- [What you should do]: Reproduce the span that opens at the line containing "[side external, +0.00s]" and closes at the line containing "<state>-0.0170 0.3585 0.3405", both lines included, without alteration and without any other line.

======== Supplied records ========

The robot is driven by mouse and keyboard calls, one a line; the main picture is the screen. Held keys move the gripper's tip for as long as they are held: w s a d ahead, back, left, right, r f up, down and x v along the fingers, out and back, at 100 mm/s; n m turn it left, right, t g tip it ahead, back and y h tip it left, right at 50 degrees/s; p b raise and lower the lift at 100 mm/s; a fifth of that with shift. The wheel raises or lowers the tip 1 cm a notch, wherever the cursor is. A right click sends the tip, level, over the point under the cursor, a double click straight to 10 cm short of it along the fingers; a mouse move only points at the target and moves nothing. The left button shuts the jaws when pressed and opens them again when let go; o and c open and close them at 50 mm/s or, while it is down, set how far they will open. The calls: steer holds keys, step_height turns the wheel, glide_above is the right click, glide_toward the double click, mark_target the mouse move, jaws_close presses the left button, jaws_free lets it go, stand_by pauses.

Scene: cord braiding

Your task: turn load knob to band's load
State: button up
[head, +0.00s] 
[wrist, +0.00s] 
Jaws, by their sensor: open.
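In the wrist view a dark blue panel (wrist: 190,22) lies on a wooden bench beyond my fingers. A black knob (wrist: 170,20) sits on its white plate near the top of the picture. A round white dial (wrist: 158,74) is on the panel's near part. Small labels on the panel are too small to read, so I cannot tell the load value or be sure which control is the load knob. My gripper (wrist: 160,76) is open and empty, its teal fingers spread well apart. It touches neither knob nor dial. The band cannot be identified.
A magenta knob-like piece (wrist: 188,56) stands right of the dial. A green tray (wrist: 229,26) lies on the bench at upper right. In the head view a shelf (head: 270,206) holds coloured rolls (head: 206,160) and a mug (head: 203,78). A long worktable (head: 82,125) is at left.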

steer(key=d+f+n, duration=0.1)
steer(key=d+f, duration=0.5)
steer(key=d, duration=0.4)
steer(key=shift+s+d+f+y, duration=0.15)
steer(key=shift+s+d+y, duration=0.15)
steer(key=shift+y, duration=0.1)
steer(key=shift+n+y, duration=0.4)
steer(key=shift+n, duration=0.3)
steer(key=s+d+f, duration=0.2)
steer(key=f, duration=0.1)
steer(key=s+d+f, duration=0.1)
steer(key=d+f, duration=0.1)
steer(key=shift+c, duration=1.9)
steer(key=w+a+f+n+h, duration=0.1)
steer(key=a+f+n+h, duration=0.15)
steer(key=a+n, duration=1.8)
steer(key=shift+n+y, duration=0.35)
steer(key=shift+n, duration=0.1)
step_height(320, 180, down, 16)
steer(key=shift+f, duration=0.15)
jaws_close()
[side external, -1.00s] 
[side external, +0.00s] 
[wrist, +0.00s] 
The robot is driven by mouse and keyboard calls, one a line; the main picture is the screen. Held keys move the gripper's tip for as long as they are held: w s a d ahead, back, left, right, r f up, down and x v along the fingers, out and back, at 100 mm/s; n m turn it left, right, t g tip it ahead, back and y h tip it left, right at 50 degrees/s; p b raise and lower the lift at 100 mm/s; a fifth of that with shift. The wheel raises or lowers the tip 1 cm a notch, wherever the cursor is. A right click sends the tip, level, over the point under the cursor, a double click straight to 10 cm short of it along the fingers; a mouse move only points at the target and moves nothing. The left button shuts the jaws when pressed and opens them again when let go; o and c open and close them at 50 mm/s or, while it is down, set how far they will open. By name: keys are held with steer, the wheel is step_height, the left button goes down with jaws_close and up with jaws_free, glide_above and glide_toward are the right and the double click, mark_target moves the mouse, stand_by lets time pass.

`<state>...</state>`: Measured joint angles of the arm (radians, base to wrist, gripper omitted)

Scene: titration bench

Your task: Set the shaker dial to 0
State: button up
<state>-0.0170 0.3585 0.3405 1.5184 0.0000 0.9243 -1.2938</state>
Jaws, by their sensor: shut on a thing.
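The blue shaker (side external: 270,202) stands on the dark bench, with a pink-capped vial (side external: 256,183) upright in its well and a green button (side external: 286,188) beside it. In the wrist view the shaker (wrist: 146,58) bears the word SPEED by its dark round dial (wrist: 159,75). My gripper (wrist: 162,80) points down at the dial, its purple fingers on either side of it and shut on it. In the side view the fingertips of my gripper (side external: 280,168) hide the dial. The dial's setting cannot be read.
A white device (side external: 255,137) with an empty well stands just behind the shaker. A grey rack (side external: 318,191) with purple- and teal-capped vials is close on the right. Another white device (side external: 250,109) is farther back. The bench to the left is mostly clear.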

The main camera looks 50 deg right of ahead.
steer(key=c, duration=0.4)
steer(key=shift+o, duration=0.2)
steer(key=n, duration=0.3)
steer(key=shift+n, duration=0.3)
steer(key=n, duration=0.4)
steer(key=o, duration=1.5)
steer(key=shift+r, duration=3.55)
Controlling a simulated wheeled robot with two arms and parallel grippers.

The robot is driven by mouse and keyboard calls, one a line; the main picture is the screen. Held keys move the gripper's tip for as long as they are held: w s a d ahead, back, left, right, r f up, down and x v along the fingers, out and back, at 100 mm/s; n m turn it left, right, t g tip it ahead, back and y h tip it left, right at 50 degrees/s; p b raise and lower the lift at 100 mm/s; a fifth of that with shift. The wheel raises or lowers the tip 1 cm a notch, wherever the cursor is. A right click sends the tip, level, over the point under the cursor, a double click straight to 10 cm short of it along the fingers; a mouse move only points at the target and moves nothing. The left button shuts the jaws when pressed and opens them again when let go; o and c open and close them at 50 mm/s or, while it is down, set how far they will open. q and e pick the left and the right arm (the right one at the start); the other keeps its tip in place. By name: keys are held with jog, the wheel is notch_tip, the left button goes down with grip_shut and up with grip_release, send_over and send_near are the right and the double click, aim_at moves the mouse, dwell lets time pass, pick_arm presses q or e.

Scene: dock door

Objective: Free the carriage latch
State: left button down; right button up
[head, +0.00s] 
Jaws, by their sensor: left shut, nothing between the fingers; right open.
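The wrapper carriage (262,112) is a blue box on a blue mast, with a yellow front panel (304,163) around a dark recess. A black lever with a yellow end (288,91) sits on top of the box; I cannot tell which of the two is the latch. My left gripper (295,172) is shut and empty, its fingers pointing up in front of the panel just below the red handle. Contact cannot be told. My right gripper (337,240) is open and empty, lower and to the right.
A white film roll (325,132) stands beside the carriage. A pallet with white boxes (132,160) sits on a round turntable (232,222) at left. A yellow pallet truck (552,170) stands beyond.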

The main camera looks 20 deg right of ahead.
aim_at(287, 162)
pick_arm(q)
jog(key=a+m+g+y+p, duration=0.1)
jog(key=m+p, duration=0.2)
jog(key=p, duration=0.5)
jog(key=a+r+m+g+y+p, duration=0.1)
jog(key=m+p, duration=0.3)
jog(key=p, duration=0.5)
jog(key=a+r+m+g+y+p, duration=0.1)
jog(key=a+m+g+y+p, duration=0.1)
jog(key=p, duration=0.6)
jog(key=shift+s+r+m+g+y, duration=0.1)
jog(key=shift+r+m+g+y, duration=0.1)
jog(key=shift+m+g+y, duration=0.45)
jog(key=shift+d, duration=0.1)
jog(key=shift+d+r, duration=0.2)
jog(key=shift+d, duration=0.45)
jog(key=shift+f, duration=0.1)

========

- [Answer below]:
[side external, +0.00s] 
[wrist, +0.00s] 
The robot is driven by mouse and keyboard calls, one a line; the main picture is the screen. Held keys move the gripper's tip for as long as they are held: w s a d ahead, back, left, right, r f up, down and x v along the fingers, out and back, at 100 mm/s; n m turn it left, right, t g tip it ahead, back and y h tip it left, right at 50 degrees/s; p b raise and lower the lift at 100 mm/s; a fifth of that with shift. The wheel raises or lowers the tip 1 cm a notch, wherever the cursor is. A right click sends the tip, level, over the point under the cursor, a double click straight to 10 cm short of it along the fingers; a mouse move only points at the target and moves nothing. The left button shuts the jaws when pressed and opens them again when let go; o and c open and close them at 50 mm/s or, while it is down, set how far they will open. By name: keys are held with steer, the wheel is step_height, the left button goes down with jaws_close and up with jaws_free, glide_above and glide_toward are the right and the double click, mark_target moves the mouse, stand_by lets time pass.

`<state>...</state>`: Measured joint angles of the arm (radians, base to wrist, gripper omitted)

Scene: titration bench

Your task: Set the shaker dial to 0
State: button up
<state>-0.0170 0.3585 0.3405 1.5184 0.0000 0.9243 -1.2938</state>

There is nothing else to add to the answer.